[Robot control records]
--- Start ---

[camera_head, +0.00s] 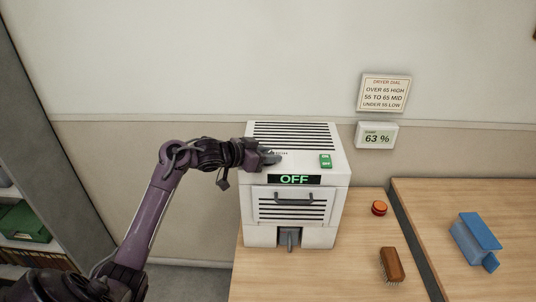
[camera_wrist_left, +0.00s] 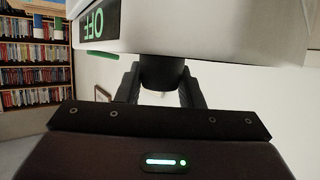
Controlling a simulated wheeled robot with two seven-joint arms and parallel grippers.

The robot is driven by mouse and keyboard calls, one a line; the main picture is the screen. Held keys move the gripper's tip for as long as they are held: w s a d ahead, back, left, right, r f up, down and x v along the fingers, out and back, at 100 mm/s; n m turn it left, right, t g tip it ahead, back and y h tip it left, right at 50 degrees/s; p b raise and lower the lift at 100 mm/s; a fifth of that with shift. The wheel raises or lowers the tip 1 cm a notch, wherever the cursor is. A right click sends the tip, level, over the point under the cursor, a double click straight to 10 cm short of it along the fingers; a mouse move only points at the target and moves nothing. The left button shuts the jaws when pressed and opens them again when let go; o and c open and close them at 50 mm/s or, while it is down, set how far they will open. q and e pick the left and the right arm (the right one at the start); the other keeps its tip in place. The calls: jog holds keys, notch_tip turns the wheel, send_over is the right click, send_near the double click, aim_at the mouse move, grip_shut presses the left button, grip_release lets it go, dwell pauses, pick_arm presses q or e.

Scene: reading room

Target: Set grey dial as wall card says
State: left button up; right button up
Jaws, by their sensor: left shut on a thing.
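A white slatted machine (camera_head: 335,205) stands on the wooden table; its front display (camera_head: 294,180) reads OFF in green. My left gripper (camera_head: 268,158) reaches over its top from the left and is shut on the grey dial, which is mostly hidden by the fingers. In the left wrist view the dark dial (camera_wrist_left: 162,72) sits between the two fingers of the gripper (camera_wrist_left: 160,92). The wall card (camera_head: 385,93) reads dryer dial, over 65 high, 55 to 65 mid, under 55 low. The meter below it (camera_head: 377,136) shows 63 %. My right gripper is out of view.
A green switch (camera_head: 326,161) is on the machine's top at the right. An orange-red button (camera_head: 379,208) and a brown brush (camera_head: 392,265) are on the table (camera_head: 345,275) right of the machine. A blue object (camera_head: 474,240) lies on the second table. Shelves stand at far left.

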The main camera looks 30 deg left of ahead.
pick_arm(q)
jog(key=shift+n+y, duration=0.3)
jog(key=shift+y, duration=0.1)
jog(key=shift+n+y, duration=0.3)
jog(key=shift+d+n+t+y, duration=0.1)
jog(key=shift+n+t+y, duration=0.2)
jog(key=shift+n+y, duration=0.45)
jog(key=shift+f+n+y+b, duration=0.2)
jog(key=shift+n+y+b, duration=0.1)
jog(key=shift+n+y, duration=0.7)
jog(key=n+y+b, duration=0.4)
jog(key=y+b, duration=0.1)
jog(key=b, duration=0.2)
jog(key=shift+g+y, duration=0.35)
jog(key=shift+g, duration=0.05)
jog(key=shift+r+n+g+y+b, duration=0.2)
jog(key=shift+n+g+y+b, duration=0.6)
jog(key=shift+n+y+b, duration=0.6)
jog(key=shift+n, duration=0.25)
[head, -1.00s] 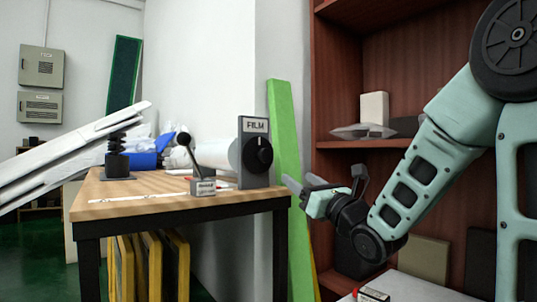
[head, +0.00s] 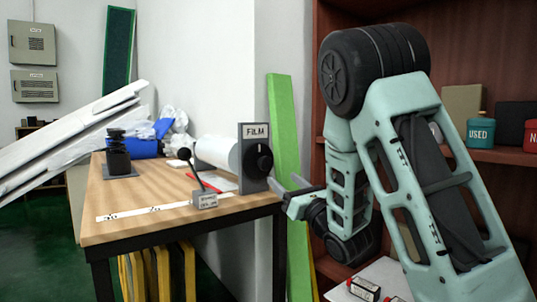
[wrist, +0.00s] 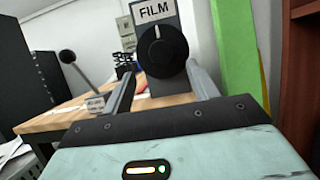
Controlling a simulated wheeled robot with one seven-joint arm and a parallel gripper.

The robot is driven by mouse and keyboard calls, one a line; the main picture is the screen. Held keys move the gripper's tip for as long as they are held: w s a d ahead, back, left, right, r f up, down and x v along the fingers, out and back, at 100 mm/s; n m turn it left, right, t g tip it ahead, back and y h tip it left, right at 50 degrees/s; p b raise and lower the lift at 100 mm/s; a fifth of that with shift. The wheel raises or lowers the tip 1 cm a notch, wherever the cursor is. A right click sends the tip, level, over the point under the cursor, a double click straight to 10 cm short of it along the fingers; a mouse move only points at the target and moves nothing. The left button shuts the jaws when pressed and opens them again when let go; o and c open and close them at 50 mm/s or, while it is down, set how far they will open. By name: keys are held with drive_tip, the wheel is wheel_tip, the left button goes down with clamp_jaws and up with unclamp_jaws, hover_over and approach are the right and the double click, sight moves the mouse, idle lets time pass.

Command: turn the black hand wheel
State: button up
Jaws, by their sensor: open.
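The black hand wheel (head: 264,158) is a round knob on the face of an upright grey plate (head: 251,131) labelled FILM, at the table's right end. A white film roll (head: 216,153) lies behind the plate. My gripper (head: 287,184) is open and empty, just right of and slightly below the wheel in the head view. In the wrist view the wheel (wrist: 162,52) is ahead, between the lines of the two spread fingers (wrist: 163,87). I cannot tell the exact gap from fingertips to wheel.
A small lever box (head: 204,199) with a ball-topped lever stands left of the plate on the wooden table (head: 150,220). A black press-like device (head: 118,155) stands farther left. A green board (head: 284,130) leans behind my gripper. A wooden shelf is at right.

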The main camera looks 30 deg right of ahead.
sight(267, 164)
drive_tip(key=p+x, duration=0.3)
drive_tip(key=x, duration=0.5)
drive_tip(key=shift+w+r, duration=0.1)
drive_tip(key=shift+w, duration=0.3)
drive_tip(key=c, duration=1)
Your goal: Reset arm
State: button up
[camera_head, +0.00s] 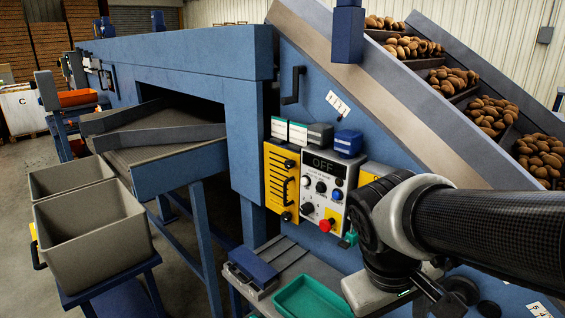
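My arm comes in from the right edge and bends down in front of the control panel (323,193). The wrist hangs low over the shelf, with a small green light on it. My gripper (452,296) seems to be the dark part at the lower right, partly hidden by the wrist and close to the bottom edge. Its fingers are not clear, and I cannot tell whether it holds anything. The panel display reads OFF. A red knob (326,225) is at the panel's lower part, just left of my arm.
A teal tray (309,298) and a blue box (252,267) are on the grey shelf below the panel. Grey bins (92,240) stand at the left. Floor is open at far left.

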--- End ---

STATED EXERCISE
Above are records; repeat only the lines from the line with "[head, +0.00s]" through the line with "Controlling a simulated wheeled robot with one", and leave pictures out.

THE SOLUTION
[head, +0.00s] 
[wrist, +0.00s] 
Controlling a simulated wheeled robot with one seven-joint arm and a parallel gripper.

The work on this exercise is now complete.